L’aria scura e le ferite di luce lentamente si fanno sature del canto delle Sirene… parole non s’odono giacché la suadente voce dell’abisso non si articola in sillabe, ma in suoni di materia opalescente, concrezioni di senso che s’insinuano nel flusso del sangue per ritrovare il mare.
È questa voce dell’onda e del legno, dell’acqua e della carne a vestirci i piedi con “scarpe sbagliate”, a portare all’anima la carezza di un “abito rosso stretto alle spalle” per condurci, così ammantati, al cospetto dello spettacolo di perle e cristalli, del loro riunirsi in un filo per mostrarsi “compagni di un unico giro che insieme invecchieranno”. Io sono metà… si resta in ascolto di questa coscienza che fa di un sussurro una lama, si stringono a sé i segni e l’odore di chi abbiamo amato e si respirano i tagli.
Solo le corde di un ottocentesco contrabbasso, solo le corde vocali… perché così la musica resti nuda, perché sia la sua essenza a venire ad essere.

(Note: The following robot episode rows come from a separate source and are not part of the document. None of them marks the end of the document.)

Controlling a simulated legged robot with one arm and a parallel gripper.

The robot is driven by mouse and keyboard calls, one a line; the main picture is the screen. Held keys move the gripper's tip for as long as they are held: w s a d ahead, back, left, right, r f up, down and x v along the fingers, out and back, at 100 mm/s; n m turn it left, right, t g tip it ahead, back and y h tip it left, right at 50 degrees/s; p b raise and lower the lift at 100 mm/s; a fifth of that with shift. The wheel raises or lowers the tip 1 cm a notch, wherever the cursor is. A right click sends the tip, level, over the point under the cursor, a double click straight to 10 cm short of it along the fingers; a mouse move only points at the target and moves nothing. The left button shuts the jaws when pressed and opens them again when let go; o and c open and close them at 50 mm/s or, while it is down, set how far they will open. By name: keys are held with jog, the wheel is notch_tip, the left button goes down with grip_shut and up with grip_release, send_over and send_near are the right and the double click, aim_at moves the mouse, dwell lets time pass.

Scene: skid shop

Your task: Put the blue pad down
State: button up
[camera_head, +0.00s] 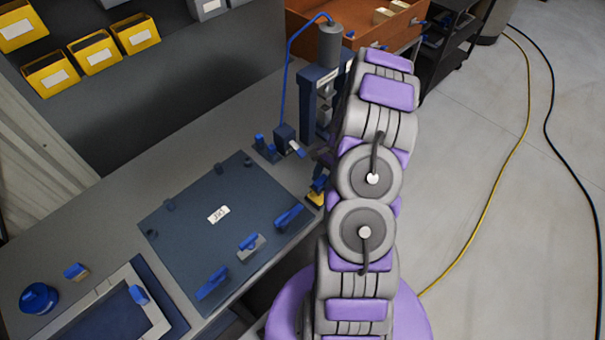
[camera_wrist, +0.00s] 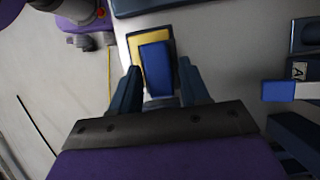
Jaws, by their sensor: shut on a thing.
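The blue pad (camera_wrist: 157,68) is a small blue block between the two dark fingers of my gripper (camera_wrist: 158,72) in the wrist view. My gripper is shut on it. A yellow piece with a dark edge (camera_wrist: 134,43) shows behind and around the pad's upper left side; I cannot tell whether the pad touches it. In the head view the yellow piece (camera_head: 314,199) shows at the bench's right edge, beside the dark mat. My arm hides most of my gripper there.
The dark mat (camera_head: 190,243) carries blue-handled parts and a white label. A press with a blue hose (camera_head: 329,50) stands behind, near my arm. A blue round tub (camera_head: 39,298) and framed tray (camera_head: 160,325) are at lower left. Yellow bins (camera_head: 95,52) hang behind.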

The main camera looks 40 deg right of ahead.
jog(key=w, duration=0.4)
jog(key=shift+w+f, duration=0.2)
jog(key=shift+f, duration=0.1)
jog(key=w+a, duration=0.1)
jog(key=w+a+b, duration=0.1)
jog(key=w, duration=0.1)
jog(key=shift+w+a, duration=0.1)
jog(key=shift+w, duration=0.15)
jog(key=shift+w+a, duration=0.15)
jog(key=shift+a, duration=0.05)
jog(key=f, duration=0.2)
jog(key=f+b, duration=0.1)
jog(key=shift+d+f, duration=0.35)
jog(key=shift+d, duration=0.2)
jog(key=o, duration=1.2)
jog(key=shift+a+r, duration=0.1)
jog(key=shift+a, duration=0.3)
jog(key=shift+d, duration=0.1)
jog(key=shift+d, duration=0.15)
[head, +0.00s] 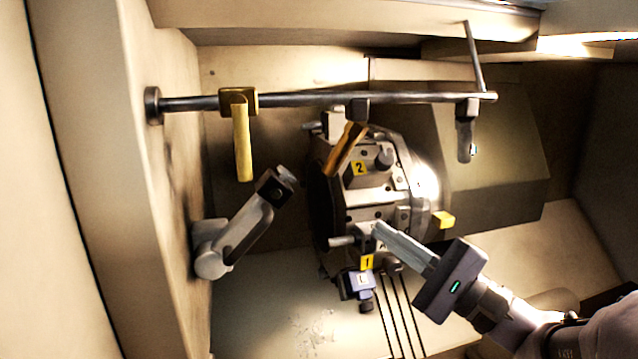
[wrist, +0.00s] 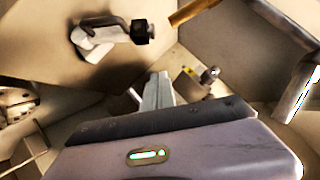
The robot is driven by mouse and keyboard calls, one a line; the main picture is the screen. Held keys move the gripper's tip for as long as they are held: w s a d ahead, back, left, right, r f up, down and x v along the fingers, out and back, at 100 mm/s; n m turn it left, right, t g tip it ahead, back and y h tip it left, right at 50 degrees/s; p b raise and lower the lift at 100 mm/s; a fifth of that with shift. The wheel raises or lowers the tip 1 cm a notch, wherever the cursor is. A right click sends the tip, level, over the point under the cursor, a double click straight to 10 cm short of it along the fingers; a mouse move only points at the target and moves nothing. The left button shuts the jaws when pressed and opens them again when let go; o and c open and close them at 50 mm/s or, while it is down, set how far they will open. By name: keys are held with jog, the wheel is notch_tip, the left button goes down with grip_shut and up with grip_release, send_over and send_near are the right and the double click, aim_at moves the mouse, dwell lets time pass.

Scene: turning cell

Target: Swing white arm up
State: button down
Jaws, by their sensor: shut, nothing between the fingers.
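The white arm (head: 246,232) is mounted on the left wall in the head view. It slants up and to the right from a rounded base to a dark block at its end. In the wrist view the white arm (wrist: 97,38) is at the upper left, with its black end pointing right. My gripper (head: 380,231) is shut and empty, in front of the turret and to the right of the white arm, clearly apart from it. Its closed fingers (wrist: 158,88) also show in the wrist view, below the arm's black end.
A turret (head: 362,190) with numbered tool stations stands in the middle. A horizontal rail (head: 305,99) above it carries a yellow handle (head: 242,140), an orange handle (head: 345,148) and a grey handle (head: 464,138). Open space lies between the white arm and the turret.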

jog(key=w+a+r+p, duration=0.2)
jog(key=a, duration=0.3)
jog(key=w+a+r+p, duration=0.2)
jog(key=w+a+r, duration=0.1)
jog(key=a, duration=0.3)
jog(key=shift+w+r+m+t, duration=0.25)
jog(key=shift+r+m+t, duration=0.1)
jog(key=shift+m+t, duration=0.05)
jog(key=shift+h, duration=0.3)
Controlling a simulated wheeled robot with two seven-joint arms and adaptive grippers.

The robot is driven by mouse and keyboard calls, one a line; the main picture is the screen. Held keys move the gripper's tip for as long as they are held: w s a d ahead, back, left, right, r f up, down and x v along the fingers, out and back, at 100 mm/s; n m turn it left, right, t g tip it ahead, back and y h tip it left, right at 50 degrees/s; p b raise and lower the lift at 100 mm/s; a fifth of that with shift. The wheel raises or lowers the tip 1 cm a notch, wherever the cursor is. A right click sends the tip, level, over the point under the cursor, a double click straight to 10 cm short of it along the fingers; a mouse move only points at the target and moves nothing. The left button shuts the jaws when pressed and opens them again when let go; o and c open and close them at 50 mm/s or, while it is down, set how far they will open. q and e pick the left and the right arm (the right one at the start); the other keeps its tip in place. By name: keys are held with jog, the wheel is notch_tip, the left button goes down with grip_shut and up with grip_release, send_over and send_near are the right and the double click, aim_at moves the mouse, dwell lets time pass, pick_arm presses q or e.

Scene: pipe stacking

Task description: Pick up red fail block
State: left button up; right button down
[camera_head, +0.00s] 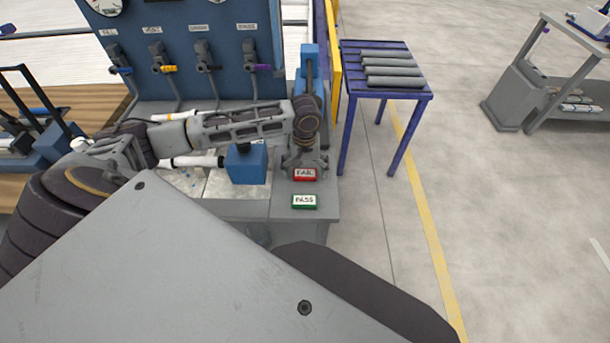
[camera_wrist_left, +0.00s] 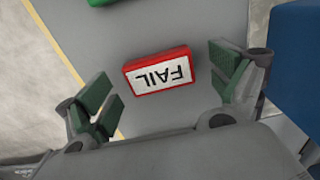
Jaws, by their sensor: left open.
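The red fail block (camera_head: 305,175) lies on the grey bench top, with a white label reading FAIL. In the left wrist view the fail block (camera_wrist_left: 160,72) lies between and a little beyond the spread fingers, nearer the right-hand finger, with a gap on both sides. My left gripper (camera_head: 304,166) is right at the block in the head view, pointing down. In the left wrist view my left gripper (camera_wrist_left: 165,90) is open and empty, with green finger pads. My right gripper is not in view.
A green pass block (camera_head: 305,202) lies just in front of the fail block. A blue block-shaped fixture (camera_head: 247,163) stands to the left on the bench. A blue table (camera_head: 380,92) with several grey pipes stands at the back right.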

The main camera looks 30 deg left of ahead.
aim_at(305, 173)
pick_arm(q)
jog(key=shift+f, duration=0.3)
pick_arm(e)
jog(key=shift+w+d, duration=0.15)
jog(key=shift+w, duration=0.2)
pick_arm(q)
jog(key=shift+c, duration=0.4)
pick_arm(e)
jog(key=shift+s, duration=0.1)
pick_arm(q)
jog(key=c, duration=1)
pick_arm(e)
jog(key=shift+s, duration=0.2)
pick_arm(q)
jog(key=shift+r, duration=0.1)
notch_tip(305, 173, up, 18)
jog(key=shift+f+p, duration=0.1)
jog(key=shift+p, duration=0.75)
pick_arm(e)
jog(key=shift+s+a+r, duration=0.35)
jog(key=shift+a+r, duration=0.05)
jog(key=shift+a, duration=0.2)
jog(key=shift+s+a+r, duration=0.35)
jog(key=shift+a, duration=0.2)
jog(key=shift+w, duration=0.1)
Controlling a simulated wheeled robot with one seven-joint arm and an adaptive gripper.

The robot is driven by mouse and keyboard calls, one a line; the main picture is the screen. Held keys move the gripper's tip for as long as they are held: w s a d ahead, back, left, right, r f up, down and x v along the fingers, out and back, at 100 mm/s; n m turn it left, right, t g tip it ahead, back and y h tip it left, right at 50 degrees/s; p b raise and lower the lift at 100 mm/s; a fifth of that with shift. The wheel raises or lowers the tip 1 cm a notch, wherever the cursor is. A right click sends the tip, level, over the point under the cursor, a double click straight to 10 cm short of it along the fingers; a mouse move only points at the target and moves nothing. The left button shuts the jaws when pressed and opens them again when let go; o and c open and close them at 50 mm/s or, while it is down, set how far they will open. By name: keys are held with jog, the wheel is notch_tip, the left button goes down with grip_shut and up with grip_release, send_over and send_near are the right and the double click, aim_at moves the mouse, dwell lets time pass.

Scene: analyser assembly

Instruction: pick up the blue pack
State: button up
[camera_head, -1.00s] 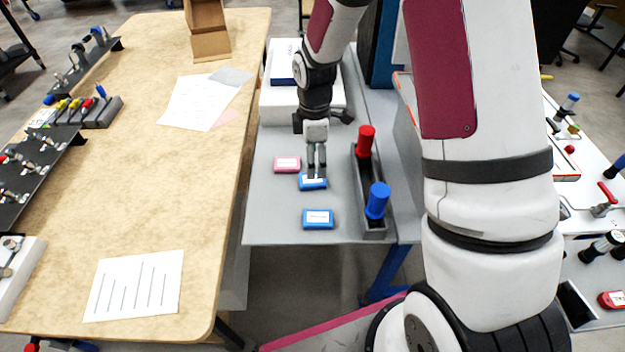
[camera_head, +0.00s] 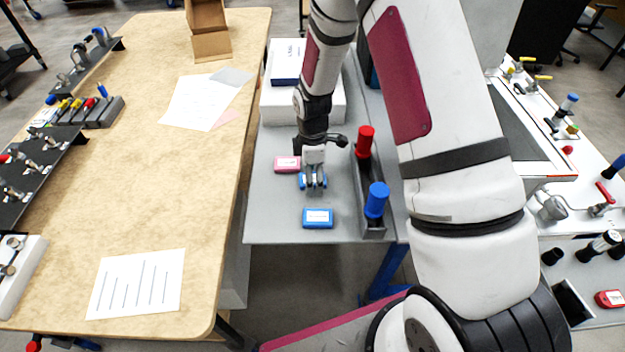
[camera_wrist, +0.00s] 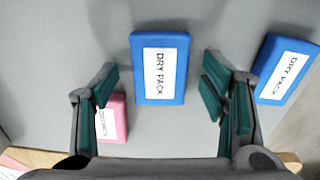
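A blue pack with a white label reading "DRY PACK" (camera_wrist: 160,75) lies flat on the grey table. In the wrist view it sits between the spread fingers of my gripper (camera_wrist: 160,88), with a gap on each side. In the head view my gripper (camera_head: 313,184) points down over this pack and partly hides it. The gripper is open and empty. A second blue pack (camera_head: 318,218) lies nearer the table's front edge; it also shows at the right of the wrist view (camera_wrist: 287,70).
A pink pack (camera_head: 287,164) lies close on the left, near the left finger in the wrist view (camera_wrist: 113,118). A dark rack (camera_head: 372,231) with a red-capped item (camera_head: 365,141) and a blue-capped item (camera_head: 377,199) stands on the right. White boxes (camera_head: 331,103) stand behind.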

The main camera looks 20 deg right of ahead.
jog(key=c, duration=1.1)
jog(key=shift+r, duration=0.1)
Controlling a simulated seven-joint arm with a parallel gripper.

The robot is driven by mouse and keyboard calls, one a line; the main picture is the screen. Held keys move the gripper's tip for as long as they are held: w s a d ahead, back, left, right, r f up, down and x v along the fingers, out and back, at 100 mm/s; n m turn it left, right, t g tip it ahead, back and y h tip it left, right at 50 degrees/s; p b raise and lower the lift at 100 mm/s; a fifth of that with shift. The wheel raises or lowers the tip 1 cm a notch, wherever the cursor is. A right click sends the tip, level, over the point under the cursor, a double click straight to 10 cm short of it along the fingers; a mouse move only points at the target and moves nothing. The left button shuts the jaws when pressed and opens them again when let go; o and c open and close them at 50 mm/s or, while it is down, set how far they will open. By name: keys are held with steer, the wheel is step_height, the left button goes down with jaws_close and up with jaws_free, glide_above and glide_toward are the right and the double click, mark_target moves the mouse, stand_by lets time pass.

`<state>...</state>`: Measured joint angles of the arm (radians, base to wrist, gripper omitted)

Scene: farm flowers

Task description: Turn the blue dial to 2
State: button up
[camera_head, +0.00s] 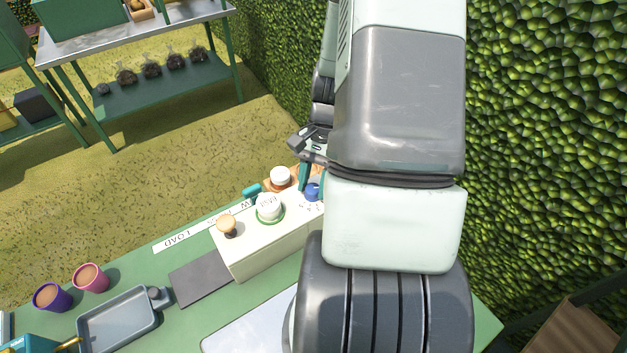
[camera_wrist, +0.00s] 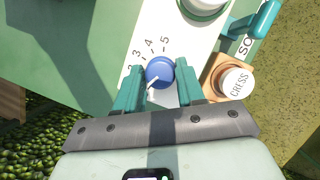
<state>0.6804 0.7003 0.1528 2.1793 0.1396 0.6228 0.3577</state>
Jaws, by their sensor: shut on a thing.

L’arco di Ferruccio Spinetti sugge incanto dall’albero fatto strumento, ne fa affiorare la linfa… ora musica, canto di radici che af-fondano nell’anima bellezza. È nella gola di Petra Magoni che trovano la loro terra queste radici, per far fiorire lacrime e gemme, per nutrire rami capaci di far sorridere i cieli e i volti. Le mani di lui e l’eleganza ammaliante di lei si legano allo sguardo, lo inchiodano a quei movimenti che disegnano e adergono mondi e regni per i suoni. E i suoni sono quelli nati da poco così come quelli giunti attraverso le ore dal XVI secolo, sono quelli che parlano lingue altre e lontane oppure dicono la parola ordinaria che d’improvviso si fa stra-ordinaria, sono quelli che si confondono e fondono con l’ironia e con la memoria raccontando di come destrutturando e distruggendo si possa costruire, di come portarsi al fondo possa voler dire raggiungere le vette dell’idea.
Chico Baurque incontra i Police, De Andrè il Quartetto Cetra, Gloria Gaynor Gigliola Cinquetti… tra note e parole tessute in nuove trame. Ma, tra questi stessi fili, corpi di carne trovano il luogo in cui dialogare occhi negli occhi. I due musicanti intrattengono un colloquio che tramuta assenze in presenze, che disvela anime sconosciute, abitanti invisibili di accordi e versi noti, per poi farsi di-scorrere…un con-fluire e un comunicare che porta Petra Magoni e Ferruccio Spinetti ad incontrare Nicola Stilo e Paolo Benvegnù. È un incontro che si consuma, più che sul palco, nei recessi delle loro e delle nostre anime… è un toccarsi per farsi reali, per fare del reale meraviglia.
Il flauto traverso di Nicola giunge come un soffio non ad adornare la musica, ma a denudarla ancor di più, mentre le corde di Benvegnù in punta di piedi le si avvicinano al petto per iscrivervi poesia.
Petra si china quasi a cantare alla bocca aperta del contrabbasso, a trovare nel suo ventre l’aria con cui alimentare il canto e basta una mano che accarezzi la chitarra perché in controluce mostri la sua beltà l’Anima animale, basta uno sguardo traboccante di luce e delle dita sapienti perché la musica si faccia culla, Ninna nanna che ponga pace tra le pieghe e le piaghe delle viscere.
“Tutto resta ed è normale”, lo si apprende dentro quello che È solo un sogno per poi ritrovarsi ad assaporare l’incanto, guardando un uomo inchinarsi alle e sulle corde per dire di Catherine, di quanto sia lunga la notte, ma più sciocco il mattino… per gridare che non importa restarsene fermi per sempre, se questo significasse essere un fiore che trovi la sua pioggia nell’amato.
Un attimo, solo un attimo, per ritrovare il respiro. Poi è esserci insieme, ancora.
Otto mani diventano dieci, quattro bocche diventano cinque voci che raccontano de La Cava e del suo ritmo, delle Cime Domestiche. Monica Demuru sopraggiunge per cantare le altezze e portare l’abbraccio di una ninna nanna sarda.
Sopraggiunge anche il silenzio, ma di nuovo viene rotto. Una luce a forma di luna spezza il buio mentre le voci del legno e della gola ne indicano agli occhi la pienezza. Guarda che luna… un bimbo lascia la sedia per poggiare la sua testa sul bordo del palco e guardarla con gli occhi sgranati quella luna cantata, quel canto di cielo, che rimane, anche quando l’aria torna definitivamente a farsi muta, poiché resta la musica del senso e del battito, della carezza e della luce.